Beginning at the line containing "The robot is", output every line to the end of the data below exactly as it appears.

## Data extract

--

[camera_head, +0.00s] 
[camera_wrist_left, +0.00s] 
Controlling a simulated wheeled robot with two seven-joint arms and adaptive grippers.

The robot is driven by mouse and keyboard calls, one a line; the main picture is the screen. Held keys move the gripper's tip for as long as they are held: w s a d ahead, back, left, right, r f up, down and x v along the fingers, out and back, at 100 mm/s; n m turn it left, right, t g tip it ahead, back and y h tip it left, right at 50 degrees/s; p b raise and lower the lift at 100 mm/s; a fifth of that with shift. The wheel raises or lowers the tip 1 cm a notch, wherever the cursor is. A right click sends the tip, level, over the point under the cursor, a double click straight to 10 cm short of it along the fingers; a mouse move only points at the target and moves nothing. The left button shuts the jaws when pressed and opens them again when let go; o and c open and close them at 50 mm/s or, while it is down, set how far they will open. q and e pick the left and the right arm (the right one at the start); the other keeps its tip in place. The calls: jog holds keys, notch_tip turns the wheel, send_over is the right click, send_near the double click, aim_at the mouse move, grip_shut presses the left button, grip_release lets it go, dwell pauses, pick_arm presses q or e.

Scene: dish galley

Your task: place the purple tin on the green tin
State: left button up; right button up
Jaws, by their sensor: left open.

--

## Response to this task
The robot is driven by mouse and keyboard calls, one a line; the main picture is the screen. Held keys move the gripper's tip for as long as they are held: w s a d ahead, back, left, right, r f up, down and x v along the fingers, out and back, at 100 mm/s; n m turn it left, right, t g tip it ahead, back and y h tip it left, right at 50 degrees/s; p b raise and lower the lift at 100 mm/s; a fifth of that with shift. The wheel raises or lowers the tip 1 cm a notch, wherever the cursor is. A right click sends the tip, level, over the point under the cursor, a double click straight to 10 cm short of it along the fingers; a mouse move only points at the target and moves nothing. The left button shuts the jaws when pressed and opens them again when let go; o and c open and close them at 50 mm/s or, while it is down, set how far they will open. q and e pick the left and the right arm (the right one at the start); the other keeps its tip in place. The calls: jog holds keys, notch_tip turns the wheel, send_over is the right click, send_near the double click, aim_at the mouse move, grip_shut presses the left button, grip_release lets it go, dwell pauses, pick_arm presses q or e.

Scene: dish galley

Your task: place the purple tin on the green tin
State: left button up; right button up
Jaws, by their sensor: left open.

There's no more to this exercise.